I really am thrilled with these snowflakes, I think they are just so festive, simple and pretty. And such fun to make, oh-oh-oh yes a lot of fun. And addictive too, so hard to make only a few. Much easier to make a whole snow storm.
Did I tell you how ThRiLlEd I am with making these? And how much fun they are? And how addictive they are? Did I, did I??!!!
So anyhow, I need to tell you a little bit more about how I came to get started with making snowflakes....
Some weeks ago I received a comment on one of my posts from a very nice lady called Victoria. She thought (quite rightly too) that I might rather enjoy a spot of snowflake making, and gave me a link to a free pattern on the "Coats and Clark" website. This website has loads of free projects and patterns for all types of needlecraft, and seems to me to be a really super resource.
It took me a while to get round to trying this pattern out, and I confess I did not find it easy. I don't know about you, but I find there's something about the way crochet patterns are written which always makes them seem over complicated to me. I kind of get a brain-freeze, do you know what I mean?
I sat and tried to work
this snowflake out, and I found that for the most part the pattern was excellent, but the way each round started out was very confusing. So I made a few slight alterations, scribbbling notes as I went, until I was happy with how it was working for me. I didn't change it enormously, just enough to simplify it and defrost my brain-freeze.
So please know honestly that this is not entirely my pattern.

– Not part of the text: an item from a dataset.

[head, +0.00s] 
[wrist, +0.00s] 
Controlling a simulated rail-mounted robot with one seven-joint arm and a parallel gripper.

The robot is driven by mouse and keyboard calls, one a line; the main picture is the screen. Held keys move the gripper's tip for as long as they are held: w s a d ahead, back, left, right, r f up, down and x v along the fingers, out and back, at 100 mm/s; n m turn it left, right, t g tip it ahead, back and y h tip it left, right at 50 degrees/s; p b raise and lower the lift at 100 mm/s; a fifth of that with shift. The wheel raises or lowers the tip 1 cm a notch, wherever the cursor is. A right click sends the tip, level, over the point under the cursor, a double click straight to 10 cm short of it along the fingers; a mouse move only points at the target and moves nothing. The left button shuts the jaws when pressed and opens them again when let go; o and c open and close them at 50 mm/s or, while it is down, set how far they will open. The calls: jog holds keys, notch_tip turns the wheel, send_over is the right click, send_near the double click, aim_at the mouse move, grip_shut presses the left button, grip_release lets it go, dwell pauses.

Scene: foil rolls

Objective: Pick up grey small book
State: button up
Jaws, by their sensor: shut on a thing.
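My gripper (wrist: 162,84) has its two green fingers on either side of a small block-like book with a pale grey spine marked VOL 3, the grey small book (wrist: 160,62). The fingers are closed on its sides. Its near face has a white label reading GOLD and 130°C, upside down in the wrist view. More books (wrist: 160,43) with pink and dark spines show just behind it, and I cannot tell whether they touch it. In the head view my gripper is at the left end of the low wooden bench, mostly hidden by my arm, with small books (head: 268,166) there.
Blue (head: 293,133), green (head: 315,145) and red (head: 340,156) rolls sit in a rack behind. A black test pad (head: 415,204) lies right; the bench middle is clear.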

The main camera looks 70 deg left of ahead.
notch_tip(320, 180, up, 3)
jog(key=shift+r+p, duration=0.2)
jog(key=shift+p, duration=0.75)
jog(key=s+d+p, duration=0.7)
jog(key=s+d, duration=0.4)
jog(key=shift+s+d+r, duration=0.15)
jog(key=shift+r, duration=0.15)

The original can be found on the Coats and Crafts website HERE, and I give full credit to the lovely Mary Jane Protus for sharing her pattern with us all.
After making many, many of these snowflakes, I decided that I very much wanted to share my version with you. Cos I do know many of you suffer
from Crochet Pattern Brain Freeze just like me, and that a simple
pattern can often seem imPOSSible to crack.
So I wrote my pattern out in plain non-abbreviated English and photographed the step-by-step making stages so that you will all be able to give it a go.
As with all my patterns and tutorials, you can find this one in my sidebar down at the bottom, listed as a page, or click HERE.
I'm hoping you're going to like it and that you'll be inspired to seek out some white yarn and hook up a snowstorm.....I'm planning on stringing my flakes vertically (with some silver beads I think) and hanging them in my bay window. Pretty-pretty.
Oh, and just before I go, a little note about the above photo.....as I mentioned in yesterday's post, the joy of spray-starch for projects such as this is not to be underestimated. You can see the difference it makes...a little stretching, pinning and starching and these snowflakes are transformed. Victoria also suggested to me that the flakes could be stiffened by pinning them out and painting them with diluted PVA glue, then sprinkling them with glitter.......gosh, now that would probably tip me over the edge into Complete Giddiness, but I may have to give it a go anyway.
How to resist the combined charms of crochet and glitter????
edited to add :: don't forget you can share your photos over at the Attic24 Inspired Flickr group. I can't tell you how happy it makes me to bob in there and see new photos being added every day...lots of gorgeous Birdies, stars, wrist warmers, summer garden squares, bags, ripples....and I hope soon some snowflakes!
One more thing :: the spray starch I'm using is called "Astonish", it came from a cheap discount shop and only cost £1 for a large bottle. It's a blue spray bottle (ie a bottle with a trigger, not an aerosol), and you can find it to buy on line here. It works brilliantly, making the crochet fairly stiff and crispy without being rock hard or sticky.